This is confirmed to an extent in Chapter 10 (A Warm Welcome):

Not far from the mouth of the Forest River was the strange town he heard the elves speak of in the king’s cellars. It was not built on the shore, though there were a few huts and buildings there, but right out on the surface of the lake, protected from the swirl of the entering river by a promontory of rock which formed a calm bay. A great bridge made of wood ran out to where on huge piles made of forest trees was built a busy wooden town, not a town of elves but of Men, who still dared to dwell here under the shadow of the distant dragon-mountain.
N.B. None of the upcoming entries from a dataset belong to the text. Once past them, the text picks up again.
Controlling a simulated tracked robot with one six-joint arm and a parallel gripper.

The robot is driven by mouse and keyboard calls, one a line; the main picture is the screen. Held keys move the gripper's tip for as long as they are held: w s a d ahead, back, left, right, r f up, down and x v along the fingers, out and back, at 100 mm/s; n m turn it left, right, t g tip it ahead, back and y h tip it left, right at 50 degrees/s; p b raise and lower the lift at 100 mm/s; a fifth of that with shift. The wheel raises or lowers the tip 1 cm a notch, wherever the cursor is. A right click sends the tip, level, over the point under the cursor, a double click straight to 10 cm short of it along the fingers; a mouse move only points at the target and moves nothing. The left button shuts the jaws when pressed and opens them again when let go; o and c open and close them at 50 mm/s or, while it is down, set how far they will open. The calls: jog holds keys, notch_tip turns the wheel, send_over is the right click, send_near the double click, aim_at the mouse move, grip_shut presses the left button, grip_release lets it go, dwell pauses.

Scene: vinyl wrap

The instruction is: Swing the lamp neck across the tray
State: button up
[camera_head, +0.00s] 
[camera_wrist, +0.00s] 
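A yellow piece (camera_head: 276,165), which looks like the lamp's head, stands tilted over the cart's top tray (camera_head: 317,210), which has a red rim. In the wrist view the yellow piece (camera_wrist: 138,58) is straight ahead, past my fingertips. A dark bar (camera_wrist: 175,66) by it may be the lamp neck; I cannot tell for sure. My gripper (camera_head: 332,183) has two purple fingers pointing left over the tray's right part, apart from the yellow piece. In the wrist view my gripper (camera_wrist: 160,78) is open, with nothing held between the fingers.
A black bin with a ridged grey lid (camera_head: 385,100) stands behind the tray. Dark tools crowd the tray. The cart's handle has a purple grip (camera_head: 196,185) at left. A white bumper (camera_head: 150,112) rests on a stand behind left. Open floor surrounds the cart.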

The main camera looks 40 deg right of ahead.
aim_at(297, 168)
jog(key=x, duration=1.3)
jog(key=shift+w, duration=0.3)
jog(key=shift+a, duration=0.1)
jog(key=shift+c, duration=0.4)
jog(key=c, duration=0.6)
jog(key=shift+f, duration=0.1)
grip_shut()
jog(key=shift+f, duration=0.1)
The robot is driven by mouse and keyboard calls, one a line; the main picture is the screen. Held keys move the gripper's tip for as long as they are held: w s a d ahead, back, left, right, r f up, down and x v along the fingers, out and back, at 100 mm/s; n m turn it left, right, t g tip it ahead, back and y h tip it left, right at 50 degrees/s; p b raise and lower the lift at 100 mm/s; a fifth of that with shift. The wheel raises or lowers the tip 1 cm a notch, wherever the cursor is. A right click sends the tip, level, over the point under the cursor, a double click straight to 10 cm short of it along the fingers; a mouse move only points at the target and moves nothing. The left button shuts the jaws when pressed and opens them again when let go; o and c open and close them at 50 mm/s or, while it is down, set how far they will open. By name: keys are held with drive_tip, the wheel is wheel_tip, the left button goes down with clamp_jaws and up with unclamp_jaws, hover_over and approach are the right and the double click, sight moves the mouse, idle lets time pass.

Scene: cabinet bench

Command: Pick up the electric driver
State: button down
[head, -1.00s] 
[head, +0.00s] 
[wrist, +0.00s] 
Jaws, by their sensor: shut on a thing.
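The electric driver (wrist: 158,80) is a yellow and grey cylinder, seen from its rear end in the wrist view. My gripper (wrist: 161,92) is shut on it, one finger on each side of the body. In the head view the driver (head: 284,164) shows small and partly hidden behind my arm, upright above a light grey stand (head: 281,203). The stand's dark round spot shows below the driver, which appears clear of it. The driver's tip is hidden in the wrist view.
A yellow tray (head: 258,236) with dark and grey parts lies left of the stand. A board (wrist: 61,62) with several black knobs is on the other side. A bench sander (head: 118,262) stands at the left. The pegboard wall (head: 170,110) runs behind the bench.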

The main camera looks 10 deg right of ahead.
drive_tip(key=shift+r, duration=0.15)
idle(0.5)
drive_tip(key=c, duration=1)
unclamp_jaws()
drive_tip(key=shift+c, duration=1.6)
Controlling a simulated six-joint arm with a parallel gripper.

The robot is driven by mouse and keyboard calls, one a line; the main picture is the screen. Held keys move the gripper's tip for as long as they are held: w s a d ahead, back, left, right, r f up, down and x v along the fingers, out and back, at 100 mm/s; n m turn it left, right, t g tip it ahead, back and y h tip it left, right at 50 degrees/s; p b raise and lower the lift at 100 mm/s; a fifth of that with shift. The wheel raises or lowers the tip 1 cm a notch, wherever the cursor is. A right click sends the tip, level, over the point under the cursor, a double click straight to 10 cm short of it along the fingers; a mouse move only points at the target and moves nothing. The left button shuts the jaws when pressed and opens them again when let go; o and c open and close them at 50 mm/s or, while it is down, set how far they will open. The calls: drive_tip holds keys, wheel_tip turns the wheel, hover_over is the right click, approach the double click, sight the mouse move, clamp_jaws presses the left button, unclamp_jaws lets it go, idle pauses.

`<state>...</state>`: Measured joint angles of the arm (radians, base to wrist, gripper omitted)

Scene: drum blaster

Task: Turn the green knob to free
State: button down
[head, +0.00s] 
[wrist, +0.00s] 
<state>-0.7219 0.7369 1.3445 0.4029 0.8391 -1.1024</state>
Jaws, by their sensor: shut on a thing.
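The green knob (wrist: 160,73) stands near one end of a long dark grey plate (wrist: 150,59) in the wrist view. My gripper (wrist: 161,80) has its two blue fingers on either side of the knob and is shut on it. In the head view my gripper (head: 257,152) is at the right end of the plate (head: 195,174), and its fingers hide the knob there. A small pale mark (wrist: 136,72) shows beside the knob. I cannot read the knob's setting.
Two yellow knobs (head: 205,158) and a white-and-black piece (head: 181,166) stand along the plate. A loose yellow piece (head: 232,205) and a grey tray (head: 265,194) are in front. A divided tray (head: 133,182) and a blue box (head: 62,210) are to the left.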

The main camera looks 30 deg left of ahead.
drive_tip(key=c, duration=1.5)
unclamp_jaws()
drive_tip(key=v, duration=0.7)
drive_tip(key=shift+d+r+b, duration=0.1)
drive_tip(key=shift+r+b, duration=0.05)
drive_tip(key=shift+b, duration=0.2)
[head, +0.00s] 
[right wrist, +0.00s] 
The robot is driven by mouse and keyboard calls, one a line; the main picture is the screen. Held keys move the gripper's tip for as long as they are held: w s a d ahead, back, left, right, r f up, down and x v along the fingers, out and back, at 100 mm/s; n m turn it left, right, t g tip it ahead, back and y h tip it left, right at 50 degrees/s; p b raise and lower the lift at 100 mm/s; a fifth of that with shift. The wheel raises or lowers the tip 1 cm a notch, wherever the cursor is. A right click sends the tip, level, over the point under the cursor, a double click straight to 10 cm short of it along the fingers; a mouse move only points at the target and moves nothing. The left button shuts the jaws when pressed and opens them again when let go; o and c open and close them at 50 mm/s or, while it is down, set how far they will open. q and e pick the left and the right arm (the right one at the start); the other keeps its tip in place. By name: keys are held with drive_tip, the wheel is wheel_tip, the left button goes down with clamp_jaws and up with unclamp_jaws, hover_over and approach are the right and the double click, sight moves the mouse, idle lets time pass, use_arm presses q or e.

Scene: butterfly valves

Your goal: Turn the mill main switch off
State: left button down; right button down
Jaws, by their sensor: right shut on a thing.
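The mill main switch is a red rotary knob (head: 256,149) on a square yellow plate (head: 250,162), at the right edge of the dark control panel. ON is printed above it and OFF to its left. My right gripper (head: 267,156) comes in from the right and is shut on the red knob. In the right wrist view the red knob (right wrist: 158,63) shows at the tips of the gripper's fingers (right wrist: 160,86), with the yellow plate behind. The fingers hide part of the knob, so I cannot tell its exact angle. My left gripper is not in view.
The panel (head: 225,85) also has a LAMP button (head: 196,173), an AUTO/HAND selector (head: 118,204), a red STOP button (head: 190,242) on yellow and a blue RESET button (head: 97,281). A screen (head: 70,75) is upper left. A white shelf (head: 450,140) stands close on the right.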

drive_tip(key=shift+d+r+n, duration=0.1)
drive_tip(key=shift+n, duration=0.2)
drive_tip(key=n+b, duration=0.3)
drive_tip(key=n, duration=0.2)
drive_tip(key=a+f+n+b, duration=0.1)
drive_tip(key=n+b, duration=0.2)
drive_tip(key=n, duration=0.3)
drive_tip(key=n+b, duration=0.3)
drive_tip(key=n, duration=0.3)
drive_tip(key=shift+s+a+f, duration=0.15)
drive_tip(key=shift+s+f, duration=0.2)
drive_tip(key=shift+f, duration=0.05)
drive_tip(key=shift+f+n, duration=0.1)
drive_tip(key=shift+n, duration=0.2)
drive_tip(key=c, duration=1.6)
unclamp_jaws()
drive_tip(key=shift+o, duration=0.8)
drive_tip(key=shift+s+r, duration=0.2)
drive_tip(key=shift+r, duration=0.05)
They still throve on the trade that came up the great river from the South and was carted past the falls to their town; but in the great days of old, when Dale in the North was rich and prosperous, they had been wealthy and powerful, and there had been fleets of boats on the waters, and some were filled with gold and some with warriors in armour, and there had been wars and deeds which were now only a legend. The rotting piles of a greater town could still be seen along the shores when the waters sank in a drought.

It is possible that Smaug did not know that the Wood-Elves were trading with Laketown. But he deduced from Bilbo's riddle that he arrived on water and concluded that the Lake-men must have aided him.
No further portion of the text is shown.